_What is needed_
Produce an exact transcription of the listing below, omitting the pictures.

_Input rows_
BEGIN

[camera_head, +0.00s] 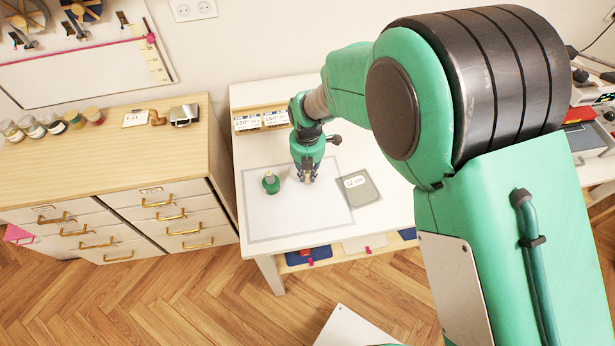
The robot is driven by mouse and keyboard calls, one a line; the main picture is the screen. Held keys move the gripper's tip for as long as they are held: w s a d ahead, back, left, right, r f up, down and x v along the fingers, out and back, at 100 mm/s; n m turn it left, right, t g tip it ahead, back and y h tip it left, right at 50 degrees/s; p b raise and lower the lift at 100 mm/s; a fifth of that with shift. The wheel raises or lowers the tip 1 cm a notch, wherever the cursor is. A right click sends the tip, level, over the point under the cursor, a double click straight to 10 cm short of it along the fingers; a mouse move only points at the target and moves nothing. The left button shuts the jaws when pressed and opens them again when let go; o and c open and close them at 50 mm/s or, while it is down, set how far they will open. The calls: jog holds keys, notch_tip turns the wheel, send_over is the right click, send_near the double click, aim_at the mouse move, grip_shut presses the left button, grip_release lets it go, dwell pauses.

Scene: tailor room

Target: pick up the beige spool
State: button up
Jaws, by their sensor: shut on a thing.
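My gripper (308,177) points down over the white mat (290,216) on the white table. Its fingers are shut on a small thing at or just above the mat, which I take to be the beige spool; the fingers hide most of it, and I cannot tell whether it touches the mat. A green spool-like item (271,184) with a pale top stands upright on the mat, a little left of my gripper and apart from it.
A grey square with a white label (356,184) lies right of my gripper. Small labelled boxes (262,121) stand at the table's back. A wooden-topped drawer cabinet (110,165) is at the left. The front of the mat is clear.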

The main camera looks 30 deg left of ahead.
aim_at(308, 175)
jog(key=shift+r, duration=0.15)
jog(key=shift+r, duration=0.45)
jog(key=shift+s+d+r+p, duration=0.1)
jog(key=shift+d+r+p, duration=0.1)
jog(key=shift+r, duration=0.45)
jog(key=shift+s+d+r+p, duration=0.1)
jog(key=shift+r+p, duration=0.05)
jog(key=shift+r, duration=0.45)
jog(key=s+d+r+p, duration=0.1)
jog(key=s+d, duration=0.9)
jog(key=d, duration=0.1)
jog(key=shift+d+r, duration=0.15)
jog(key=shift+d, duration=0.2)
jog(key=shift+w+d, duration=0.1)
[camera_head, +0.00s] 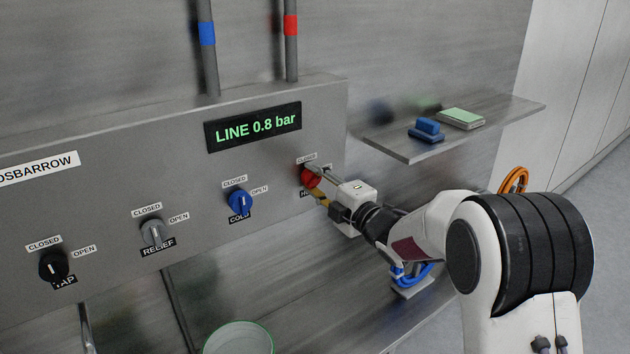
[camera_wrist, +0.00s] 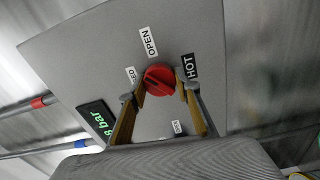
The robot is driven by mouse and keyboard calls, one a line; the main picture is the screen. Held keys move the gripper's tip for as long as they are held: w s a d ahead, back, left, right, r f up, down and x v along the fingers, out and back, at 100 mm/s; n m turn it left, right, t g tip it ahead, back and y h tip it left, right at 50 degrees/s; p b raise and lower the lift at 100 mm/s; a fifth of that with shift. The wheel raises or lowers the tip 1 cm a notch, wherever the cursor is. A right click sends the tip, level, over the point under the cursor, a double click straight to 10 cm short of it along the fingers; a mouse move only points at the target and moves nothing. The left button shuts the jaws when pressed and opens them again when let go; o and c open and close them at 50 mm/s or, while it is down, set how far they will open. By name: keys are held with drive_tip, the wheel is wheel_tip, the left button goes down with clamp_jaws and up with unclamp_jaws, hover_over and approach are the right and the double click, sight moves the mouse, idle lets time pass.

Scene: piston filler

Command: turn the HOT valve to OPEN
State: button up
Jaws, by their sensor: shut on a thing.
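The HOT valve is a red round knob (camera_head: 309,178) at the right end of the grey panel. In the wrist view the red knob (camera_wrist: 158,78) shows between my fingertips, with the HOT label (camera_wrist: 190,66) and the OPEN label (camera_wrist: 148,41) close by. A CLOSED label (camera_head: 307,158) sits above the knob in the head view; one finger partly covers it in the wrist view. My gripper (camera_head: 316,183) is shut on the knob, one finger on each side. I cannot tell for sure which label the knob's mark points to.
To the left on the panel are the blue COLD knob (camera_head: 240,200), the grey RELIEF knob (camera_head: 153,230) and the black TAP knob (camera_head: 53,265). A display (camera_head: 254,127) reads LINE 0.8 bar. A shelf (camera_head: 400,150) with a blue block (camera_head: 427,130) juts out right of the panel.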

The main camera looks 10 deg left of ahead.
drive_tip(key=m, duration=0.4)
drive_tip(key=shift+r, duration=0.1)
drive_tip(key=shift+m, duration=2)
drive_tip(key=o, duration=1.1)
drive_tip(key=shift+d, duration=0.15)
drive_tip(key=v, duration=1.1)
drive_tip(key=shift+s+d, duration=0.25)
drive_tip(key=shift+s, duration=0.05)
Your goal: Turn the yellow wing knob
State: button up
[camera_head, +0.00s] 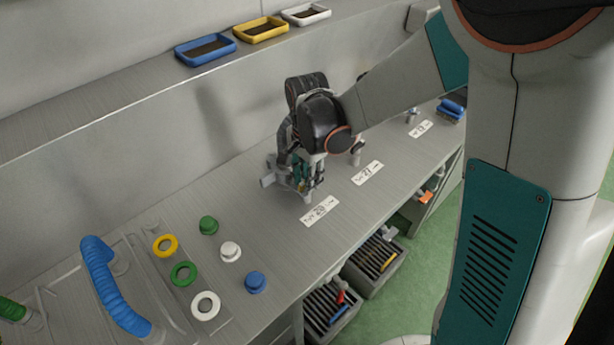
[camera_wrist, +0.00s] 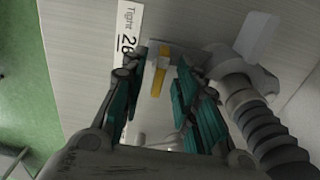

END

_Result of the task_
[camera_head, +0.00s] 
The robot is driven by mouse and keyboard calls, one a line; the main picture is the screen. Held keys move the gripper's tip for as long as they are held: w s a d ahead, back, left, right, r f up, down and x v along the fingers, out and back, at 100 mm/s; n m turn it left, right, t g tip it ahead, back and y h tip it left, right at 50 degrees/s; p b raise and lower the lift at 100 mm/s; a fifth of that with shift. The wheel raises or lowers the tip 1 cm a notch, wherever the cursor is. A right click sends the tip, level, over the point under the cursor, a double click straight to 10 cm short of it along the fingers; a mouse move only points at the target and moves nothing. The left button shuts the jaws when pressed and opens them again when let go; o and c open and close them at 50 mm/s or, while it is down, set how far they will open. The calls: jog holds keys, notch_tip turns the wheel, send_over is the right click, send_near the double click, aim_at the mouse move, grip_shut presses the left button, grip_release lets it go, dwell pauses.

Scene: tailor room

Target: pick up the beige spool
State: button up
Jaws, by their sensor: shut on a thing.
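My gripper (308,177) points down over the white mat (290,216) on the white table. Its fingers are shut on a small thing at or just above the mat, which I take to be the beige spool; the fingers hide most of it, and I cannot tell whether it touches the mat. A green spool-like item (271,184) with a pale top stands upright on the mat, a little left of my gripper and apart from it.
A grey square with a white label (356,184) lies right of my gripper. Small labelled boxes (262,121) stand at the table's back. A wooden-topped drawer cabinet (110,165) is at the left. The front of the mat is clear.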

The main camera looks 30 deg left of ahead.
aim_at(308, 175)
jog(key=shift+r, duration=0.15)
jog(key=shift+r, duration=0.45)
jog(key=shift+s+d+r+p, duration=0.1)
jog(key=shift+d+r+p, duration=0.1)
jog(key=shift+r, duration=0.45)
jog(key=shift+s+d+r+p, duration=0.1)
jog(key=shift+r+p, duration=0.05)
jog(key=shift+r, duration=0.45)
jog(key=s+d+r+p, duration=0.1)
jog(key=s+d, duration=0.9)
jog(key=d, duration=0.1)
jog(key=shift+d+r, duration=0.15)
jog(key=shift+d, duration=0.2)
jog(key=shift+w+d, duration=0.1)
[camera_head, +0.00s] 
[camera_wrist, +0.00s] 
The robot is driven by mouse and keyboard calls, one a line; the main picture is the screen. Held keys move the gripper's tip for as long as they are held: w s a d ahead, back, left, right, r f up, down and x v along the fingers, out and back, at 100 mm/s; n m turn it left, right, t g tip it ahead, back and y h tip it left, right at 50 degrees/s; p b raise and lower the lift at 100 mm/s; a fifth of that with shift. The wheel raises or lowers the tip 1 cm a notch, wherever the cursor is. A right click sends the tip, level, over the point under the cursor, a double click straight to 10 cm short of it along the fingers; a mouse move only points at the target and moves nothing. The left button shuts the jaws when pressed and opens them again when let go; o and c open and close them at 50 mm/s or, while it is down, set how far they will open. By name: keys are held with drive_tip, the wheel is wheel_tip, the left button goes down with clamp_jaws and up with unclamp_jaws, hover_over and approach are the right and the double click, sight moves the mouse, idle lets time pass.

Scene: piston filler

Command: turn the HOT valve to OPEN
State: button up
Jaws, by their sensor: shut on a thing.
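The HOT valve is a red round knob (camera_head: 309,178) at the right end of the grey panel. In the wrist view the red knob (camera_wrist: 158,78) shows between my fingertips, with the HOT label (camera_wrist: 190,66) and the OPEN label (camera_wrist: 148,41) close by. A CLOSED label (camera_head: 307,158) sits above the knob in the head view; one finger partly covers it in the wrist view. My gripper (camera_head: 316,183) is shut on the knob, one finger on each side. I cannot tell for sure which label the knob's mark points to.
To the left on the panel are the blue COLD knob (camera_head: 240,200), the grey RELIEF knob (camera_head: 153,230) and the black TAP knob (camera_head: 53,265). A display (camera_head: 254,127) reads LINE 0.8 bar. A shelf (camera_head: 400,150) with a blue block (camera_head: 427,130) juts out right of the panel.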

The main camera looks 10 deg left of ahead.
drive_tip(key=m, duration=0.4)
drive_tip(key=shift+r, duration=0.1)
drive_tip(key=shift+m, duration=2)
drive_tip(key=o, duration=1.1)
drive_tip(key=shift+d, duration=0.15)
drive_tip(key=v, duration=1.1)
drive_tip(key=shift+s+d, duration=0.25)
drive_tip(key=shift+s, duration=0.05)
Your goal: Turn the yellow wing knob
State: button up
[camera_head, +0.00s] 
[camera_wrist, +0.00s] 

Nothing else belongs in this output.